Presentation and Comic Book Accuracy
in terms of presentation, this game is alright. You get a few cutscenes at the start of the game, before the final stage, and at the end. They use static images that are nicely illustrated.
At the end of each stage, you see a graphic of the device that Galactus wants you to assemble, with a new piece attached each time. I guess the Surfer is quite an emotional being, because he weeps profusely every time he wipes out. But he also celebrates each victory with such a powerful pose that I’ll show in the next section.
I’ll admit though, I’m impressed at how deep the developers had to dig to get the characters for this game. I mean, everyone who saw WandaVision knows who Mephisto is. And Firelord is a popular former herald of Galactus. But who the heck are Reptyl, Possessor, and Emperor? I checked, they actually appeared in Silver Surfer comic books and storylines. Good job, Software Creations.
After playing the game twice (with cheats), I think that Silver Surfer would have been a decent game if it hadn’t been for that one poor design choice that I mentioned. It’s graphics is above average for NES standards. It’s got really good stage music that would have easily stood out if more people gave this a chance.
But this game is so difficult, it’s become something that’s hard to enjoy. And it’s a shame because how many other superheroes would be able to fit as easily as the Surfer does in a shoot ’em up game? The Silver Surfer fits this genre like a glove.

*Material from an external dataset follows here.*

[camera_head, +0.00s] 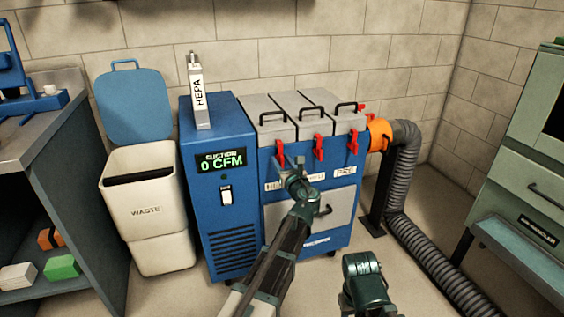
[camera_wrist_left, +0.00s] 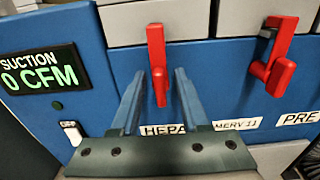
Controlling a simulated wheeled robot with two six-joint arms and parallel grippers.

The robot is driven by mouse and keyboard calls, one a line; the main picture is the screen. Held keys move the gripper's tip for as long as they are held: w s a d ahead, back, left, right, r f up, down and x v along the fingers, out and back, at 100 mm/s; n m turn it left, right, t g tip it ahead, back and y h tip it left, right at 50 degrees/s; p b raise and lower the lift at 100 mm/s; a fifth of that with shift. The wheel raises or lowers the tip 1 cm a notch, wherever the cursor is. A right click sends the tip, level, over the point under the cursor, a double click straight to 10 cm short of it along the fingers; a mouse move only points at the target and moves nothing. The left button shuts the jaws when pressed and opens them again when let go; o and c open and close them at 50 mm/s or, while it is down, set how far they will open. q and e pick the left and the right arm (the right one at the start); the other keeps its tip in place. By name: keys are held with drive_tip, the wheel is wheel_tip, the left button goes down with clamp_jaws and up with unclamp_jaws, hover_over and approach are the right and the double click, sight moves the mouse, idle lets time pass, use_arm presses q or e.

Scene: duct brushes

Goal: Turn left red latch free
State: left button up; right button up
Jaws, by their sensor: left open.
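The left red latch (camera_head: 280,153) is on the upper front of the blue filter unit, below the leftmost grey lid. In the left wrist view the same latch (camera_wrist_left: 157,58) hangs with its handle pointing down. My left gripper (camera_wrist_left: 159,75) is open, with one finger on each side of the handle's lower end. I cannot tell whether either finger touches it. In the head view my left gripper (camera_head: 294,166) reaches the unit's front just below the latch. My right arm's dark green end (camera_head: 366,280) is low at the front; its jaws cannot be made out.
A middle red latch (camera_head: 319,147) and a right red latch (camera_head: 352,142) stand beside it. The suction display (camera_head: 221,160) reads 0 CFM. A waste bin (camera_head: 147,205) is left; a grey hose (camera_head: 400,180) is right.

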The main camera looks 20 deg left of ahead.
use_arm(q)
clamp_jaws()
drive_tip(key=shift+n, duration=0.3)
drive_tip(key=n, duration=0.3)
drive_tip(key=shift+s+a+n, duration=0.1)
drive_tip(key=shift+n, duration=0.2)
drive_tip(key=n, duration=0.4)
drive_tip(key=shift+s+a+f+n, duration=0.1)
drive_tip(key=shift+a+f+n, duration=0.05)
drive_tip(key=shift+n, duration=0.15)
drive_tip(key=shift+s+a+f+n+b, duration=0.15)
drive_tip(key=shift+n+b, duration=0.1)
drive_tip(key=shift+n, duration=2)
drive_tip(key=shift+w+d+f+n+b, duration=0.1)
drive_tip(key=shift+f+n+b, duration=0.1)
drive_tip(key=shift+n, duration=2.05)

Don’t listen to naysayers, give this game a try. I was able to beat it with the Full Weapons and Unlimited Continues cheats, and I felt that the challenge was just right. I highly recommend this to fans of classic “shmups” who want to play something really challenging. Marvel fans who like seeing really deep cuts in the Marvel Comics lore may also want to give this a peek. And who doesn’t want to add one of the hardest NES games in his/her collection?